Sezono aims to reconnect people to nature: to cook what nature offers locally at its own rhythm. Sezono wants to welcome all food lovers no matter their dietary requirements, to prove that sustainable cooking is accessible and delicious for everyone. Their cuisine puts vegetables at the heart of the plate; strictly following the seasons and sourcing 100% of fresh products locally from small, organic producers. Sezono promote rare species of vegetables and fruits to respect biodiversity. Last, but not least, they are mindful of waste in the kitchen: using returnable glass packaging for clients and recycling or composting what is left over.

Born in 2019, Sezono is now a catering service for companies and private events; they are aiming to  open their first store and restaurant in the near future.
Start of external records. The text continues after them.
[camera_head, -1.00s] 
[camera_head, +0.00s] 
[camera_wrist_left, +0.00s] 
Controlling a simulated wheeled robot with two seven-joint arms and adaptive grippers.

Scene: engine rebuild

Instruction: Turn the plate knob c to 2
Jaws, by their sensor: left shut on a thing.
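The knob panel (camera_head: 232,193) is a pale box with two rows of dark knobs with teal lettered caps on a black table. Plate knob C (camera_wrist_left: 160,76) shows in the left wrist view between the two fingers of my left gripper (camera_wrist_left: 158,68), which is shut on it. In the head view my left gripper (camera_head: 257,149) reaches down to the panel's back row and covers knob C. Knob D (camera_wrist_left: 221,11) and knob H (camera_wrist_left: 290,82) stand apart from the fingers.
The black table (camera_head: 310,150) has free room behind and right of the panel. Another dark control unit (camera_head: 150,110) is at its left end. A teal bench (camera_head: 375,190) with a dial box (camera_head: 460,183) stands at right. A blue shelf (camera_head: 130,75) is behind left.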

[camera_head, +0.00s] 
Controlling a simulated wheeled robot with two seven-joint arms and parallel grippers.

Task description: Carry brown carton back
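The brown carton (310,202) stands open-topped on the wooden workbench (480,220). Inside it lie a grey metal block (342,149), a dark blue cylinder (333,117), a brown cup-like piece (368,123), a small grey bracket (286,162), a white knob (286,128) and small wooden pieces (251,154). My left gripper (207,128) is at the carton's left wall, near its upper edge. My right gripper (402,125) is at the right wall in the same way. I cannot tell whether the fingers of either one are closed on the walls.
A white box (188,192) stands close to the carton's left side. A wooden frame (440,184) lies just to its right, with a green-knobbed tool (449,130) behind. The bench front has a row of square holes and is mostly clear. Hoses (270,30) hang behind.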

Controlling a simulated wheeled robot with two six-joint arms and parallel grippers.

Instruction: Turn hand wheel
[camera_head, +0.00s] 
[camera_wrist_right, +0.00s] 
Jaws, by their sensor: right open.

Future plans also include developing a garden in the Paris region to supply the store and clients with organic, local, and biodiverse vegetables.

MOTIVATION FOR AND COMMITMENT TO CREATING A BETTER AND MORE SUSTAINABLE PLANET

“I quickly realized that our way of living was putting our beautiful nature in danger, especially after volunteering in Madagascar in 2008. I climbed Kilimanjaro in 2013 and saw how the glacier had retreated in less than 20 years. I observed my colleagues in Brazil eating 500g of meat per meal every day. I decided to take action – using my child passion of cooking was the most natural way for me to fight against climate change.”